— Begin —

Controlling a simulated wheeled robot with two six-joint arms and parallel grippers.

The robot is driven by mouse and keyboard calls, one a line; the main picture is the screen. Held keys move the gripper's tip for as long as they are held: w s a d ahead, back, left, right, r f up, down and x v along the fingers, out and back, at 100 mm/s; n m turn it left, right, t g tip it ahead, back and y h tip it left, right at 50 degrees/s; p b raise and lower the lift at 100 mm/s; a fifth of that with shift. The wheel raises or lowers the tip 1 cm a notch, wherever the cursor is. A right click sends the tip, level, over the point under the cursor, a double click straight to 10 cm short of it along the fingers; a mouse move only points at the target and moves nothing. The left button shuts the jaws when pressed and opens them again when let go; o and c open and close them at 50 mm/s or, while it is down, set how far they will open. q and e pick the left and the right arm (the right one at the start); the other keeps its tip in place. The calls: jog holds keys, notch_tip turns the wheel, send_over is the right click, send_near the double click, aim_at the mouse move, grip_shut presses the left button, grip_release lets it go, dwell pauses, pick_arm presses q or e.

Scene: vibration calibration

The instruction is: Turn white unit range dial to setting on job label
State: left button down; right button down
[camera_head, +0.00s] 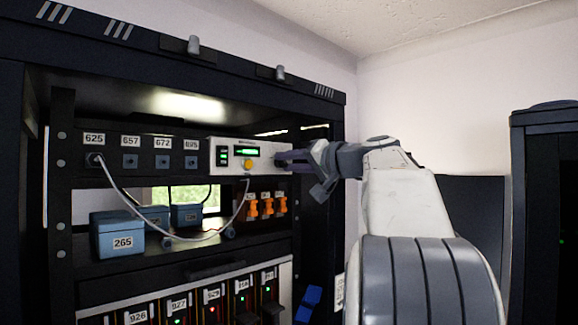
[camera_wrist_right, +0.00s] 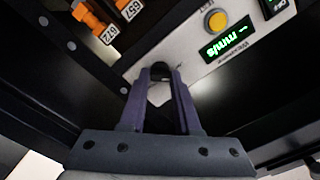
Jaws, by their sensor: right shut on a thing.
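The white unit (camera_head: 234,146) sits at the right end of the upper shelf, with a green display and a yellow button (camera_head: 247,164). In the right wrist view its display (camera_wrist_right: 224,42) shows green text that seems to read "mm/s". My right gripper (camera_head: 284,160) reaches in from the right to the unit's right end. In the right wrist view its fingers (camera_wrist_right: 161,80) are closed around the dark range dial (camera_wrist_right: 159,69), which they partly hide. The dial's pointer and scale cannot be read. My left gripper is not in view. No job label can be made out with certainty.
Left of the unit are numbered sockets, with a grey cable from the 625 socket (camera_head: 94,158). Blue boxes (camera_head: 118,236) and orange parts (camera_head: 267,206) stand below. A small pale label (camera_head: 339,291) is unreadable. Rack posts and shelves closely surround the gripper.

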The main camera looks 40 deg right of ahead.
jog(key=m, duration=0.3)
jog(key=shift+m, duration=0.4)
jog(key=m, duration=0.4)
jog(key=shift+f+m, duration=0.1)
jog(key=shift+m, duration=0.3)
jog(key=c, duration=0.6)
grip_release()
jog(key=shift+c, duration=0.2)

— End —

**Required task**
All of the data above should be quoted exactly, except for the pictures.

**Output of the exercise**
Controlling a simulated wheeled robot with two six-joint arms and parallel grippers.

The robot is driven by mouse and keyboard calls, one a line; the main picture is the screen. Held keys move the gripper's tip for as long as they are held: w s a d ahead, back, left, right, r f up, down and x v along the fingers, out and back, at 100 mm/s; n m turn it left, right, t g tip it ahead, back and y h tip it left, right at 50 degrees/s; p b raise and lower the lift at 100 mm/s; a fifth of that with shift. The wheel raises or lowers the tip 1 cm a notch, wherever the cursor is. A right click sends the tip, level, over the point under the cursor, a double click straight to 10 cm short of it along the fingers; a mouse move only points at the target and moves nothing. The left button shuts the jaws when pressed and opens them again when let go; o and c open and close them at 50 mm/s or, while it is down, set how far they will open. q and e pick the left and the right arm (the right one at the start); the other keeps its tip in place. The calls: jog holds keys, notch_tip turns the wheel, send_over is the right click, send_near the double click, aim_at the mouse move, grip_shut presses the left button, grip_release lets it go, dwell pauses, pick_arm presses q or e.

Scene: vibration calibration

The instruction is: Turn white unit range dial to setting on job label
State: left button down; right button down
[camera_head, +0.00s] 
[camera_wrist_right, +0.00s] 
Jaws, by their sensor: right shut on a thing.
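The white unit (camera_head: 234,146) sits at the right end of the upper shelf, with a green display and a yellow button (camera_head: 247,164). In the right wrist view its display (camera_wrist_right: 224,42) shows green text that seems to read "mm/s". My right gripper (camera_head: 284,160) reaches in from the right to the unit's right end. In the right wrist view its fingers (camera_wrist_right: 161,80) are closed around the dark range dial (camera_wrist_right: 159,69), which they partly hide. The dial's pointer and scale cannot be read. My left gripper is not in view. No job label can be made out with certainty.
Left of the unit are numbered sockets, with a grey cable from the 625 socket (camera_head: 94,158). Blue boxes (camera_head: 118,236) and orange parts (camera_head: 267,206) stand below. A small pale label (camera_head: 339,291) is unreadable. Rack posts and shelves closely surround the gripper.

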The main camera looks 40 deg right of ahead.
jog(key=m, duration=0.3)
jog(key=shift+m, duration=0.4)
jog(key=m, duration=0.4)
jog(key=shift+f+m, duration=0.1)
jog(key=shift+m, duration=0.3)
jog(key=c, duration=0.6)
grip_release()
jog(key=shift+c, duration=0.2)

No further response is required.